Even though we’re situated in the middle of the country, the Nonfiction Writing Program has a distinctly international flavor. The program is home to students from Poland, New Zealand, Cuba, Turkey, The Philippines, Guam, Russia, France, India, Canada, and the U.K., as well as Kansas, New Mexico, Minnesota, New York, Los Angeles, Alabama, and Washington, DC.
Sometimes our students come to the program right out of college, and sometimes they’ve had careers in other fields for a number of years, such as journalism, law, education, and science. We aim to bring in as diverse a group of students with as many different life experiences as possible. We think it helps enrich our discussions in and out of the classroom.
If you’d like to chat with some of our students about their experiences in the program, feel free to write to these folks who have volunteered to field your questions.
Ethan Madore graduated from the Nonfiction Writing Program in 2017, and now serves as the program's Provost Visiting Writer, a position that is providing him with a fourth year of funding. Ethan came to Iowa from Vassar College, after working as a guide on the Appalachian Trail. As a student he was elected Student Ambassador and Co-Editor of The Essay Review.
Lucy Schiller is a third-year student who came to the Nonfiction Writing Program from Grinnell College after working as a freelance writer in San Francisco and New York. Since joining the NWP, she has served as the Co-Editor of the Essay Review, and has published numerous essays in places like the Rumpus, New Republic, and the New Yorker.

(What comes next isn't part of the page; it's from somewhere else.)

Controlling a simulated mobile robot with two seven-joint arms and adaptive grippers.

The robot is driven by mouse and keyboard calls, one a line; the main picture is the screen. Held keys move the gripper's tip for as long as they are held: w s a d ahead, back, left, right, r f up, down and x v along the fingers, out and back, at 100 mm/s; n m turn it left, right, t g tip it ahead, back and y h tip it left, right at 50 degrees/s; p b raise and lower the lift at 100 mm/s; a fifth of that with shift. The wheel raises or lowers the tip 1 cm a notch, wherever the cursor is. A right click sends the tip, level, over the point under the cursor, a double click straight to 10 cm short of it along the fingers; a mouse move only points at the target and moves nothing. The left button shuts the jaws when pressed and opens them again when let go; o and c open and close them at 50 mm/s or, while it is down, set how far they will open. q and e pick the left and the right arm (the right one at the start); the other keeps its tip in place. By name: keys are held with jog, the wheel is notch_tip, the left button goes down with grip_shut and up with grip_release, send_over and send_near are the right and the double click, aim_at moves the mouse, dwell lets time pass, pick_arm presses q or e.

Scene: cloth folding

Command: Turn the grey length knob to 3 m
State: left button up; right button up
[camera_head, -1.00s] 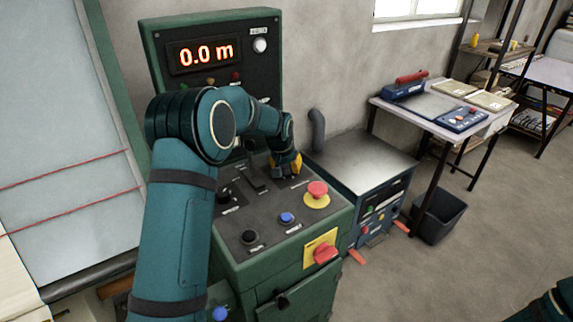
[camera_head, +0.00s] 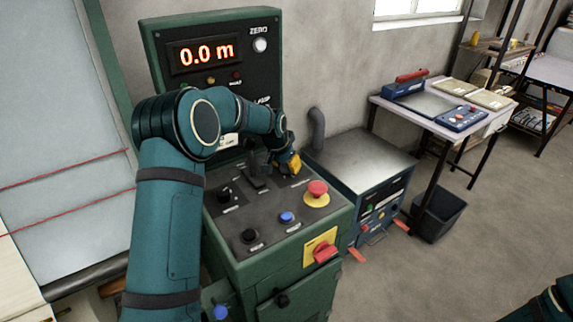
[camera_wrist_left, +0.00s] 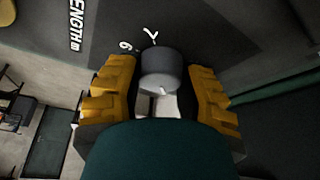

Bernice Santiago graduated from the Nonfiction Writing Program in 2015, after having graduated from the University of California, Berkeley and working for McSweeney's. Upon graduation from the NWP, Bernice received our prestigious Lloyd-Jones Fellowship, which allowed her to remain at the University of Iowa for a fourth and fifth year while developing a new outreach writing program. She's now back home in Guam, where she's at work on her first book, a personal meditation and political examination of the island.